The Ada compiler can generate spaghetti C that is unreadable to
a human and it doesn't matter, because it's just an intermediate
representation.
Post by Simon ClubleyOTOH, it could sound like the reasoning of someone trying to desperately
claim that C is somehow as safe as Ada. :-)
It is. It is not any shortcoming in the language that makes C
"unsafe". It is the practices of the programmers.
This is reductio ad absurdum. There's a lot in the language not
to be liked. Quick, is the following always well-defined?
uint16_t
mul(uint16_t a, uint16_t b)
{
return a * b;
}
It's super easy to trivially fall over UB in C.
Post by Simon ClubleyAlso, how long did this GNAT compiler that translated into C
actually exist for ? Was it something that once existed for a couple
of years about 30-35 years ago and was never used again.
Really don't remember. That was more than a lifetime ago in
computer years. :-)
Post by Simon ClubleyI first started really using Ada compilers around the gcc 2.8 timeframe
(IIRC) and have never encountered this Ada to C translator you speak of.
A lot of the early Gnu compilers started as translations to C
and compilation with GCC. P2C, F2C As has been stated many times,
C is really just a slightly higher level than assembler.

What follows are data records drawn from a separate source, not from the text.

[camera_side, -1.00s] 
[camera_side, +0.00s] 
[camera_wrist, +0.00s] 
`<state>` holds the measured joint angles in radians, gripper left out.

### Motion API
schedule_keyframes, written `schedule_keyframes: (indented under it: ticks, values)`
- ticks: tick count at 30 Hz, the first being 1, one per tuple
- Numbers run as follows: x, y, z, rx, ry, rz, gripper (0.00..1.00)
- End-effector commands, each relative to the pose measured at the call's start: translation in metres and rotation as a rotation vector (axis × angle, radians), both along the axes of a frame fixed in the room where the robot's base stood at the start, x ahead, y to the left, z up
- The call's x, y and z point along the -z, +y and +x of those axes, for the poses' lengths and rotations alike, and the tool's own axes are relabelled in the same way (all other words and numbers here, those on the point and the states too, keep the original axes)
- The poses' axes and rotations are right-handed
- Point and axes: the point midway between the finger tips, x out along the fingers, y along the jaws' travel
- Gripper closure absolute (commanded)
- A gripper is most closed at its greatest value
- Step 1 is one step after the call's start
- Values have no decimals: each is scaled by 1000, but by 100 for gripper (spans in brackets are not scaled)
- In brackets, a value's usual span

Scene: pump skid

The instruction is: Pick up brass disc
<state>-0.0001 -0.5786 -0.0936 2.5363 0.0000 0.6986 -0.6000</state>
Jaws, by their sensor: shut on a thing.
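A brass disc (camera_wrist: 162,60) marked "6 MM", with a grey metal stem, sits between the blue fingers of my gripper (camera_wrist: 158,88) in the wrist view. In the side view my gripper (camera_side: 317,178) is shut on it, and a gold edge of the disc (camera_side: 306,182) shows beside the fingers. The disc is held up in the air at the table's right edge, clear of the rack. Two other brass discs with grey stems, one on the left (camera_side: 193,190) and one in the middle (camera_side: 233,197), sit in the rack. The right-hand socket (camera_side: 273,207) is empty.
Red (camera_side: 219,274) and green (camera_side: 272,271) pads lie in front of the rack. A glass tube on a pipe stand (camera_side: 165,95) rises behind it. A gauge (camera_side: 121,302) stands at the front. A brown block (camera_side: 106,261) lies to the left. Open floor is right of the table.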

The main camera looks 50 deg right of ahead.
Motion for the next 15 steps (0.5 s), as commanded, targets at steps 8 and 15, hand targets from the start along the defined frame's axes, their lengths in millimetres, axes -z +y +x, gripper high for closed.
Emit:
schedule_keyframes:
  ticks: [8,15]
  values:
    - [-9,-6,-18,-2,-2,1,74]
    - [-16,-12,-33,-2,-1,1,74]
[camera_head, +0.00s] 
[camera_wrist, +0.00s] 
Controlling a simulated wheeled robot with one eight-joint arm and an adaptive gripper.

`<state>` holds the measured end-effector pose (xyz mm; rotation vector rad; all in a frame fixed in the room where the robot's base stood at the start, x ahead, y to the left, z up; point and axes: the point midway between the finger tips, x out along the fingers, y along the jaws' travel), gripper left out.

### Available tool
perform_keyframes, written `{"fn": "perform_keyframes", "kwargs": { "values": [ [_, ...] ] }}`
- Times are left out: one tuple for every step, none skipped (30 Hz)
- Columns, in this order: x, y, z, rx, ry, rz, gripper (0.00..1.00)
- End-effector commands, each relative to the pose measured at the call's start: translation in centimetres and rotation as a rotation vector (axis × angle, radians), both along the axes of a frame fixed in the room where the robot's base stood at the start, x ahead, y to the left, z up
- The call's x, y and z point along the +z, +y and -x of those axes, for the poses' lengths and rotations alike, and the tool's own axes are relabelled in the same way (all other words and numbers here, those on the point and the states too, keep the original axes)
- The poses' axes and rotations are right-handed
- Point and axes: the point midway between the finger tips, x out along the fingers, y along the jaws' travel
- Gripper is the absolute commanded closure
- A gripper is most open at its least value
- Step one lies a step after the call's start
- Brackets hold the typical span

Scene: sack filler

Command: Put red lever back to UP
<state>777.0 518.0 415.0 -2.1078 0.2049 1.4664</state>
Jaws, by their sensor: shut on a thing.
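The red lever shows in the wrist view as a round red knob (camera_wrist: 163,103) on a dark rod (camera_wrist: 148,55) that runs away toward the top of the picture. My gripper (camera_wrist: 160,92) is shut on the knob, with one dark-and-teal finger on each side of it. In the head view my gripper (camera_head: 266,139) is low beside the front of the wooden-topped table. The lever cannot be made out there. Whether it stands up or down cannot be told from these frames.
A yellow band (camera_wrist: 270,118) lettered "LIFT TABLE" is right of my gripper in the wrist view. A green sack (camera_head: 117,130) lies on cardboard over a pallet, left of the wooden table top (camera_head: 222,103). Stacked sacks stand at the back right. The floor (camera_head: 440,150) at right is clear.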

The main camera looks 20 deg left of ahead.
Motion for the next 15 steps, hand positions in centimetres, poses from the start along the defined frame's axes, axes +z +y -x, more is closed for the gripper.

You know, one can easily write buffer overflows, out of bounds arrays,
type mismatches, etc. with assembler but no one blames the assembler
for it.
Sure they do. There's a reason that, these days, assembler is
mostly a _target_ and not a source language. There are
exceptions of course, but these usually fall into the domain of
either legacy code (z/Arch assembler, MACRO-32) or specialized
use (e.g., the supervisor instruction set in an OS). Most
programs these days are written in higher level languages
because we know that a) programming in assembler is often
tedious and b) it is error-prone.
- Dan C.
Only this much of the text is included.